> [SHORT EXERCISE]: Your task is to retype the lines from the opening of the material through the line that includes "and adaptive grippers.". Do not copy the pictures.

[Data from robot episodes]
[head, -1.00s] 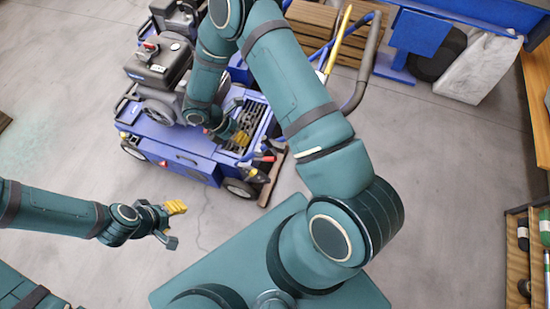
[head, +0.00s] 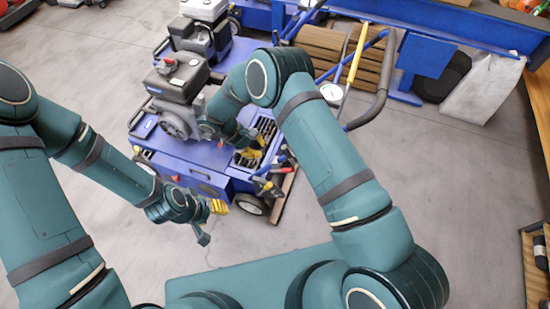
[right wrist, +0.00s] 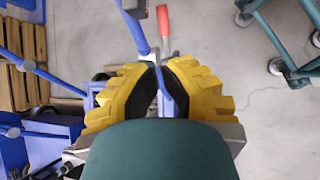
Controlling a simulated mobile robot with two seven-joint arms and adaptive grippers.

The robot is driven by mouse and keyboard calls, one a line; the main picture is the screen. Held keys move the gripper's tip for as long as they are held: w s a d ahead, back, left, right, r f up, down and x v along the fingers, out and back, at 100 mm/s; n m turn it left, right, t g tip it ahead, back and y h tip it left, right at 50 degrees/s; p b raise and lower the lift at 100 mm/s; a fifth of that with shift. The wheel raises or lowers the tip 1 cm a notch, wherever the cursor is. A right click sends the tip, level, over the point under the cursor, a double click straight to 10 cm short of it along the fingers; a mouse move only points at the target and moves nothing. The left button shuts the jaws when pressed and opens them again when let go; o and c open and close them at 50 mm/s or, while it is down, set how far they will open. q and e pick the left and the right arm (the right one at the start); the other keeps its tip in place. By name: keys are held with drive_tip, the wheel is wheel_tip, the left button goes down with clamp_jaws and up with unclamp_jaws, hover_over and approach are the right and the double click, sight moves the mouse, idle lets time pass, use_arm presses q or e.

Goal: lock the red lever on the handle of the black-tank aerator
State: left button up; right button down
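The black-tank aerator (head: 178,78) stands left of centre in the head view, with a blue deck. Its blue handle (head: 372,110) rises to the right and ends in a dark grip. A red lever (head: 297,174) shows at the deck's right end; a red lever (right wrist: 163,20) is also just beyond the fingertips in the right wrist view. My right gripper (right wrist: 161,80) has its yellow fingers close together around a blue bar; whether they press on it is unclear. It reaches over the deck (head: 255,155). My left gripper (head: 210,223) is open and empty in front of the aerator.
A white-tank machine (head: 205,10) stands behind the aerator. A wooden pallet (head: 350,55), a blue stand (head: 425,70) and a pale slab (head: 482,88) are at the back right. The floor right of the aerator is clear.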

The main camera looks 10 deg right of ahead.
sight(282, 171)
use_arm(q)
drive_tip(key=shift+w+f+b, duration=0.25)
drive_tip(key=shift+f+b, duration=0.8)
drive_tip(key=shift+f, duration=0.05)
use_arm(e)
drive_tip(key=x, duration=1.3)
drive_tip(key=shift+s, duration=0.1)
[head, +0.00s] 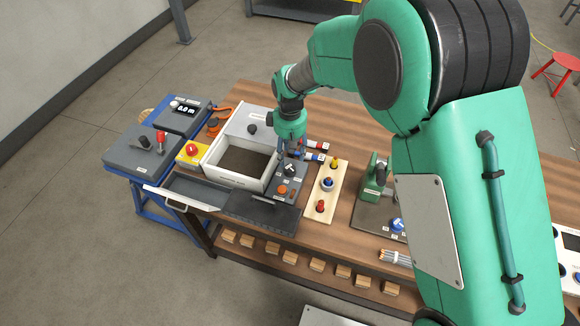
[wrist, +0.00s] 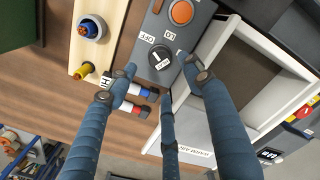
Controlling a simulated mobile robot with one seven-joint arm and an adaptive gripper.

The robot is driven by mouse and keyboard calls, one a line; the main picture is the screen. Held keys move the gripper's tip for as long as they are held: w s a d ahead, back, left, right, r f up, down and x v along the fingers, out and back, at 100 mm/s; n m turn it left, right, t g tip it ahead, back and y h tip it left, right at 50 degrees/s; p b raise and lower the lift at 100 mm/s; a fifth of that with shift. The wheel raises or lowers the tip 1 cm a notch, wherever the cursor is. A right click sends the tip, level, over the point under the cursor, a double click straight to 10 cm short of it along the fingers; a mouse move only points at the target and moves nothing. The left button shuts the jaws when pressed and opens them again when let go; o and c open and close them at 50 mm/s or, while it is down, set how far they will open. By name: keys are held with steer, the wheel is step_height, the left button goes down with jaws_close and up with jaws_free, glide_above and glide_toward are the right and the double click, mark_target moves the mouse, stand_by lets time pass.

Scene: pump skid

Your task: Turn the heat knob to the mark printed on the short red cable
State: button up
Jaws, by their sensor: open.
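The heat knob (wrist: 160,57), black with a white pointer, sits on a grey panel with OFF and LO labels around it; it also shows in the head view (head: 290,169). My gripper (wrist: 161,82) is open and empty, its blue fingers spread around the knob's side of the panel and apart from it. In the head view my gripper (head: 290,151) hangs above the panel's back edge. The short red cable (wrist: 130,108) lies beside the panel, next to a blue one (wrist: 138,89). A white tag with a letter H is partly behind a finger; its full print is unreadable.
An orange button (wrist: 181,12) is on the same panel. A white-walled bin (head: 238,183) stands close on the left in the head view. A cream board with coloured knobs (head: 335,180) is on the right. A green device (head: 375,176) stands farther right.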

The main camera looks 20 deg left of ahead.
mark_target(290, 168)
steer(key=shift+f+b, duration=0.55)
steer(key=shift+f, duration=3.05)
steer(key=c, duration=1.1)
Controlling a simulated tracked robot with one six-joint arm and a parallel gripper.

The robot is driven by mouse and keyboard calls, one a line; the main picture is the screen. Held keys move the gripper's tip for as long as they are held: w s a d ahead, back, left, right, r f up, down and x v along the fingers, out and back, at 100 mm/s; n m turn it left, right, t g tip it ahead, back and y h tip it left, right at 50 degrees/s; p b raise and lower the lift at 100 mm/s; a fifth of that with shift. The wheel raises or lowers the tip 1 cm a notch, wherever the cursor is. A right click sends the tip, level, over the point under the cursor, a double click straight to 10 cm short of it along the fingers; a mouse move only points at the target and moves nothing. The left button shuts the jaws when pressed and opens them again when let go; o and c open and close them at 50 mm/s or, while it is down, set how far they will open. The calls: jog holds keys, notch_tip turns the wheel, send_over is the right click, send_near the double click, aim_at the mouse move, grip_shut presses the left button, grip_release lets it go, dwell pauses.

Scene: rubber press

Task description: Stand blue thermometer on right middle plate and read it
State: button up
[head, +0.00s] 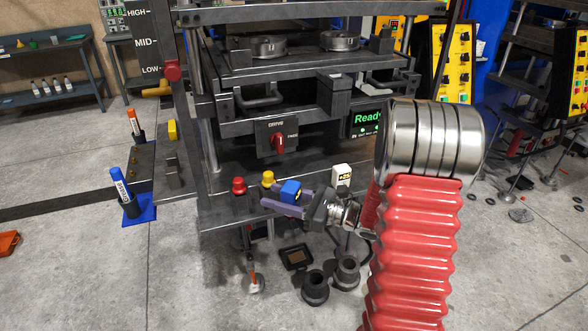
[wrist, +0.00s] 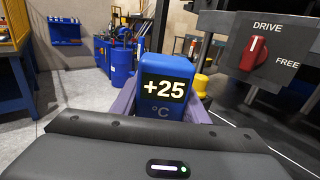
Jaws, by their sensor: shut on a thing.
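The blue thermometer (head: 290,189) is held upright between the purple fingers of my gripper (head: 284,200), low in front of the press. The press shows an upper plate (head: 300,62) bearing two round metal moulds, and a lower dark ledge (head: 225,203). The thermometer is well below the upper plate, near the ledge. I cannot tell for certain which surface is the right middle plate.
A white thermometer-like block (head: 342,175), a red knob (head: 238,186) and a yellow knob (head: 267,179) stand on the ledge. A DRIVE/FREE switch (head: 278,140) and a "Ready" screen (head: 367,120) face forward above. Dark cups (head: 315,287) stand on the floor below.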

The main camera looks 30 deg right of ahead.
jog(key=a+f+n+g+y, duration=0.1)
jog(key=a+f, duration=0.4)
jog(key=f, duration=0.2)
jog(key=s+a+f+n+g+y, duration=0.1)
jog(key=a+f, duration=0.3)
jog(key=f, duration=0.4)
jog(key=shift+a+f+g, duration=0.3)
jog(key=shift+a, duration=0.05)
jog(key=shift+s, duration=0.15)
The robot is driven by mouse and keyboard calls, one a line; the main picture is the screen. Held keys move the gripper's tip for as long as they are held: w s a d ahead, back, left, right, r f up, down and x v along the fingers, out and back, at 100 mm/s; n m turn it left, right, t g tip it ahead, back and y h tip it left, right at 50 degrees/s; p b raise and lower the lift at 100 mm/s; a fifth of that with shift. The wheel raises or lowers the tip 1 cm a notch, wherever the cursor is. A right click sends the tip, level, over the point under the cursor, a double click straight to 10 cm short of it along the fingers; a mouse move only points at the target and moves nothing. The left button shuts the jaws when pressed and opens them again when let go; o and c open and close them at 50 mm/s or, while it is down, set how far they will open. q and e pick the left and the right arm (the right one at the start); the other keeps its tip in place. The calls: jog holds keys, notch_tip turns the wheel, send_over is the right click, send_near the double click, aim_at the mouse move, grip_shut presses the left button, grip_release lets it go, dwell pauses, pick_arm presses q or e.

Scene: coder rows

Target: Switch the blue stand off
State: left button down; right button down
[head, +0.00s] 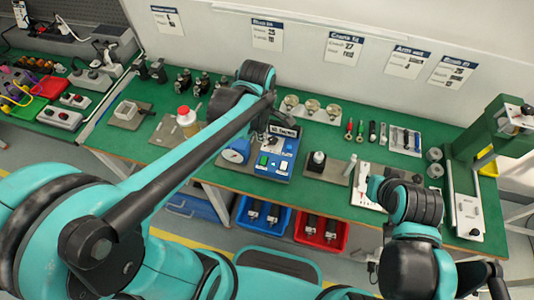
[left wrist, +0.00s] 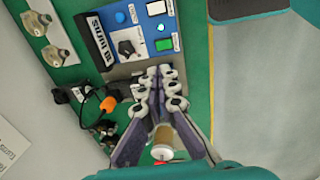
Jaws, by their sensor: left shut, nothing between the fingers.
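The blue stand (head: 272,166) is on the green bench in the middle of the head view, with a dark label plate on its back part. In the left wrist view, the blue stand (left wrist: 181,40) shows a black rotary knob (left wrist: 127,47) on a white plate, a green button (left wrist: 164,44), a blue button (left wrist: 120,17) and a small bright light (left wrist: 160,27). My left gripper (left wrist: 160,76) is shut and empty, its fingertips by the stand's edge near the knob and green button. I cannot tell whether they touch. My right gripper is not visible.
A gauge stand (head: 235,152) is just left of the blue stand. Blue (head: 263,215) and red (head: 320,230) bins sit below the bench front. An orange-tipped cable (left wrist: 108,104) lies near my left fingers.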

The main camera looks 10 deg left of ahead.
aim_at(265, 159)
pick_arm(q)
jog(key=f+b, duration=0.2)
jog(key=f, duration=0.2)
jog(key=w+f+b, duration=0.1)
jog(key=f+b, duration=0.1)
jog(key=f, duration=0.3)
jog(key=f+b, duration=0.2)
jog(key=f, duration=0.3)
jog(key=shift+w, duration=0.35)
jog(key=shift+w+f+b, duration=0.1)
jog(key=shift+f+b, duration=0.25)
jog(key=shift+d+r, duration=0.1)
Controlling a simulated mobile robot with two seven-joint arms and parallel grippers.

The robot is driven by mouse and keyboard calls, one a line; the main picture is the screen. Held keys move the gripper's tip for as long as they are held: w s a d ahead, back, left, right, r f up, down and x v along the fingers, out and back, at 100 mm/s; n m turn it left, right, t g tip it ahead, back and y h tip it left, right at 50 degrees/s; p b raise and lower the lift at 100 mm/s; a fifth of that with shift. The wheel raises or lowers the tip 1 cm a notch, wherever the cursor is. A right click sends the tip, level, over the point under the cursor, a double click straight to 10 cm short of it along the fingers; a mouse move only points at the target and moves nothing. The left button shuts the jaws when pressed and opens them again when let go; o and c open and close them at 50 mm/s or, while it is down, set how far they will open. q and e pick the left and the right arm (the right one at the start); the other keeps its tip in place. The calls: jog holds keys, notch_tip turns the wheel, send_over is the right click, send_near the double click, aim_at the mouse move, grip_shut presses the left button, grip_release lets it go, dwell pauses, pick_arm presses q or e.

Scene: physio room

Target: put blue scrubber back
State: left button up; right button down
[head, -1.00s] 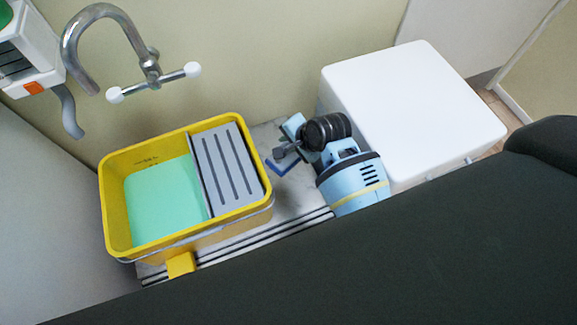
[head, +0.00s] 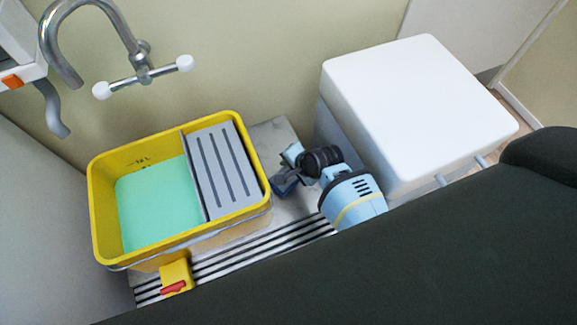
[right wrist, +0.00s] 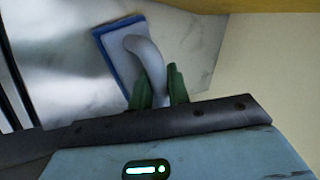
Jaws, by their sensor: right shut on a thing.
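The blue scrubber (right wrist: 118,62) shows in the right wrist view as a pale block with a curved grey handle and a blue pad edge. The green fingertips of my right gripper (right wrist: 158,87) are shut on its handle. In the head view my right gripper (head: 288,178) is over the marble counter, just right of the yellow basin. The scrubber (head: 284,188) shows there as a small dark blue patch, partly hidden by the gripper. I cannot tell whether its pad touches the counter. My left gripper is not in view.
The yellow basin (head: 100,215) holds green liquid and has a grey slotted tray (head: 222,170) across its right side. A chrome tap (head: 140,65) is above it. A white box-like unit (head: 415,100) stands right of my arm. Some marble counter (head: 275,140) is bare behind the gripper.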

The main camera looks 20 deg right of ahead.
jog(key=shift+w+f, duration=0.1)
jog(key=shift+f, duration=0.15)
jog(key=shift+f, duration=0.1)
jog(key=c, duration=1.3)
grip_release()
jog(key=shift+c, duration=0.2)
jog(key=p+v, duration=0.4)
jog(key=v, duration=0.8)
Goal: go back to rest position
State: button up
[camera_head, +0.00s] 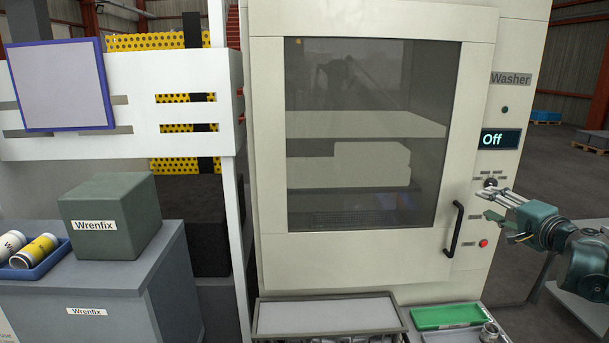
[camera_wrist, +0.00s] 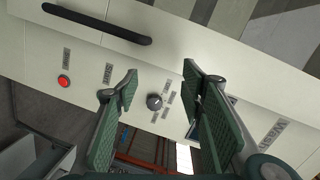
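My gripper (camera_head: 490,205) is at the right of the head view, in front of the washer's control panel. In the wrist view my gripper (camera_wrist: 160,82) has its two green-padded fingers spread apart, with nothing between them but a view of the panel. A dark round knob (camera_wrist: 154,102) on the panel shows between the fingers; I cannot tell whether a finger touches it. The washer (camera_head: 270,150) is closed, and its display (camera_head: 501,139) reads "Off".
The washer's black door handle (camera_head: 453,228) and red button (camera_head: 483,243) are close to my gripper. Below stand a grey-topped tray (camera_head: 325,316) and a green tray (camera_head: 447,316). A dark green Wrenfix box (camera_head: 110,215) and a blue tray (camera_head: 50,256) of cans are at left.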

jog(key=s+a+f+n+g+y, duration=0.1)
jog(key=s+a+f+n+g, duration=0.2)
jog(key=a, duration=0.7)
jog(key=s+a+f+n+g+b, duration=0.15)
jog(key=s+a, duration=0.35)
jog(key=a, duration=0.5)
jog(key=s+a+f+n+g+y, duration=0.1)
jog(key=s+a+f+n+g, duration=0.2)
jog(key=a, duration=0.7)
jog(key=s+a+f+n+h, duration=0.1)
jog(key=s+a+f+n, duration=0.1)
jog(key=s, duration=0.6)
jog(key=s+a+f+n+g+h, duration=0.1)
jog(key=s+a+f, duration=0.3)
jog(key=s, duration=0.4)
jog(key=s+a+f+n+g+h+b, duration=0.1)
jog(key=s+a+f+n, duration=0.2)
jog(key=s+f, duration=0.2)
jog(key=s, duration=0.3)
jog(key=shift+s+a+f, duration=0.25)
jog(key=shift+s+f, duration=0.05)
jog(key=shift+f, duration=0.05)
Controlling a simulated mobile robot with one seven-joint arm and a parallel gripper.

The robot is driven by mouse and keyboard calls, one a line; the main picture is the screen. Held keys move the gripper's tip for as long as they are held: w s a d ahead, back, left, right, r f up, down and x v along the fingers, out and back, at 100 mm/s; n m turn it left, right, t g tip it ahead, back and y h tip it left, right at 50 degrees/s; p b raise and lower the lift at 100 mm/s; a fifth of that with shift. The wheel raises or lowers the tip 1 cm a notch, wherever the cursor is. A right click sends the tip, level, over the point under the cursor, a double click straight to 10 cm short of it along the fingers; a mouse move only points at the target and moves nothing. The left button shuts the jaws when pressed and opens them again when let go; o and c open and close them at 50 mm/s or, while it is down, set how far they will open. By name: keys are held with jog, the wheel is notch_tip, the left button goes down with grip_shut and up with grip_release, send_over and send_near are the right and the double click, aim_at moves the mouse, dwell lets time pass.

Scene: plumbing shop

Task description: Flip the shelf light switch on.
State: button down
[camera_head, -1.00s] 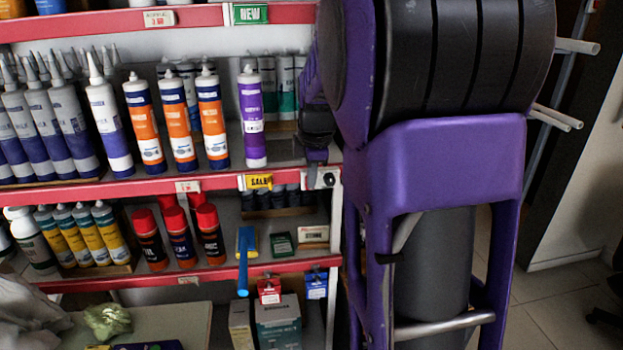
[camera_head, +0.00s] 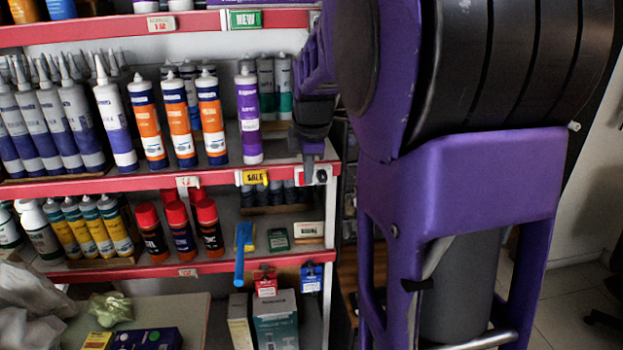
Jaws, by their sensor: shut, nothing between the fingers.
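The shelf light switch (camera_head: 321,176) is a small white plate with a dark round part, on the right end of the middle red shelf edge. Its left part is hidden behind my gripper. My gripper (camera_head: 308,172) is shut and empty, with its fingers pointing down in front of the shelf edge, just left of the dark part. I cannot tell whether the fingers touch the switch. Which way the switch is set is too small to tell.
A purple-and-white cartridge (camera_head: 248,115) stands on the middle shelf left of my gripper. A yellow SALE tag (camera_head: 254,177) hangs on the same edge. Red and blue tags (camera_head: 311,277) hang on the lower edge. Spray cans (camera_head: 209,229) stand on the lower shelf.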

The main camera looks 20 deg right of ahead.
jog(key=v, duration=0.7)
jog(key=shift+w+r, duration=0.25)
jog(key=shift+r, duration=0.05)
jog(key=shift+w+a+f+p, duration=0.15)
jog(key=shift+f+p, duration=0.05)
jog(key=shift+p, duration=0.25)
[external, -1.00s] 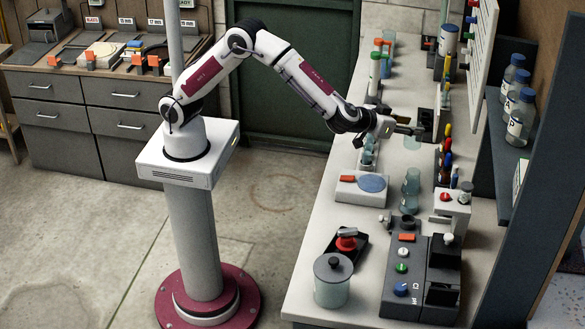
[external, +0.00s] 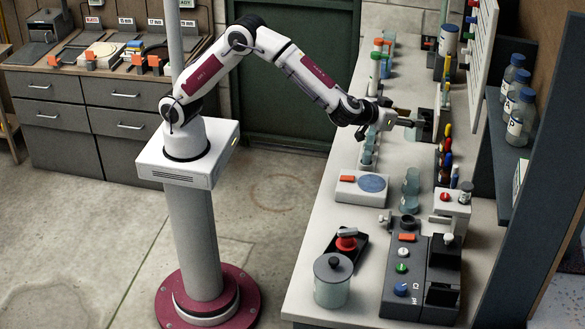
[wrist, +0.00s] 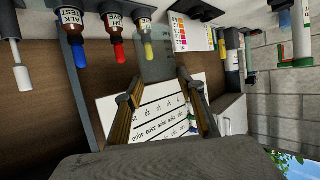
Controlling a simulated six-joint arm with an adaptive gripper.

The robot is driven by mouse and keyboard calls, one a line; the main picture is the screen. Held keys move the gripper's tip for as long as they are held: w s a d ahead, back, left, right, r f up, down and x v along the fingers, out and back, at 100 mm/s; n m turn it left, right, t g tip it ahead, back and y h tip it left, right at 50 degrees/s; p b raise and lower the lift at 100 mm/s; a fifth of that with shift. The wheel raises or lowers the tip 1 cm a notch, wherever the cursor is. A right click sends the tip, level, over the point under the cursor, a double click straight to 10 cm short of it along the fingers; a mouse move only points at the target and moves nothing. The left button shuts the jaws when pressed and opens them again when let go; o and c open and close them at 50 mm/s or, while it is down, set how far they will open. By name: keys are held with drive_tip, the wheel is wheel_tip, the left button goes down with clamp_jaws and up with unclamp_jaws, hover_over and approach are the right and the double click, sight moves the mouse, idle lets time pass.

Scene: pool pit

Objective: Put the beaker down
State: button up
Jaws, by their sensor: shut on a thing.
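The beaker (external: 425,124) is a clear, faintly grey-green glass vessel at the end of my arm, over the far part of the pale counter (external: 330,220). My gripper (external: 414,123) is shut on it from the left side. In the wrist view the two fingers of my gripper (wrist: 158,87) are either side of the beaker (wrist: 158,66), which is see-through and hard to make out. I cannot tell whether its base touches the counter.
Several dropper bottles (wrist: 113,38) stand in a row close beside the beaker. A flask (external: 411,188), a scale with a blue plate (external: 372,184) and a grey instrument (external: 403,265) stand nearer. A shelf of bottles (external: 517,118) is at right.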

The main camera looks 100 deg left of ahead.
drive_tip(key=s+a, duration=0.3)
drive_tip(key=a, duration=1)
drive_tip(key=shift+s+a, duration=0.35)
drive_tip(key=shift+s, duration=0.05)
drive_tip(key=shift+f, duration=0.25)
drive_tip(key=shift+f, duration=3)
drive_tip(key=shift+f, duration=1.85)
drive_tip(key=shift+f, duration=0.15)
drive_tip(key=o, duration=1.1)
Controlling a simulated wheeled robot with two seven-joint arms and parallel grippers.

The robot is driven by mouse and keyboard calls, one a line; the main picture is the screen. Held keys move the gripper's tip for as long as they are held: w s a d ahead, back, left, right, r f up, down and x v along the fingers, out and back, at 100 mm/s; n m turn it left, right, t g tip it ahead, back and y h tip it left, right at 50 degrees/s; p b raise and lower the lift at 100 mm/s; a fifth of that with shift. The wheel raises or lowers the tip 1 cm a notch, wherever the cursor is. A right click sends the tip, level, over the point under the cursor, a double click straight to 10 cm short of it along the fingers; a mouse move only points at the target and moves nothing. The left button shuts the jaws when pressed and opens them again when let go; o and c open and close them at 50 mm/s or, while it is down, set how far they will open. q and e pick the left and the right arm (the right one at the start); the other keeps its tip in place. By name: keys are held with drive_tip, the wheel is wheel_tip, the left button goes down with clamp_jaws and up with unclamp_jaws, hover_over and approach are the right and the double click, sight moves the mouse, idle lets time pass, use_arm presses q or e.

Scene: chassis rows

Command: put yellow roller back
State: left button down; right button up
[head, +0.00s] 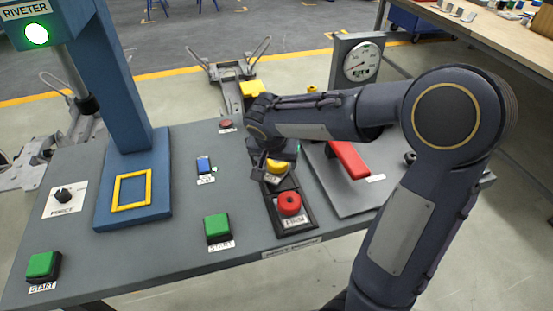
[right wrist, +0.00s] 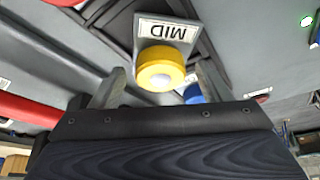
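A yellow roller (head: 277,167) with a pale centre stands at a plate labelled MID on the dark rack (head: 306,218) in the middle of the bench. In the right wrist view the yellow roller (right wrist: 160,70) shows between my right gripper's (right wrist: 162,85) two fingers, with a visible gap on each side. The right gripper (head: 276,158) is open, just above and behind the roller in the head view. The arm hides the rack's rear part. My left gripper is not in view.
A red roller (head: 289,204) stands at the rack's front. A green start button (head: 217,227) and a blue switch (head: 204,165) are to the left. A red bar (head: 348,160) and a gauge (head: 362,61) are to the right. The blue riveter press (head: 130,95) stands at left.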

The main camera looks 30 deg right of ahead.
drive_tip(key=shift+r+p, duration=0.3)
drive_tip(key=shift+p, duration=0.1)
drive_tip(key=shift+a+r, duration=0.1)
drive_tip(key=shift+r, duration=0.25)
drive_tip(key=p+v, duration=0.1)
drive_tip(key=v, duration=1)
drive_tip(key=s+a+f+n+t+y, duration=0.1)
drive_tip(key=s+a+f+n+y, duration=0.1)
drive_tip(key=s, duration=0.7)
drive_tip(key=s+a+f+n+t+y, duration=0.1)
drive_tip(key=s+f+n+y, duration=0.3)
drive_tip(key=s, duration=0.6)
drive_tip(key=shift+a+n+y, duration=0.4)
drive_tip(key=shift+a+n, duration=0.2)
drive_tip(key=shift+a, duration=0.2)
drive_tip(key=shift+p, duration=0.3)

> [RESULT]:
[head, -1.00s] 
[head, +0.00s] 
[right wrist, +0.00s] 
Controlling a simulated mobile robot with two seven-joint arms and adaptive grippers.

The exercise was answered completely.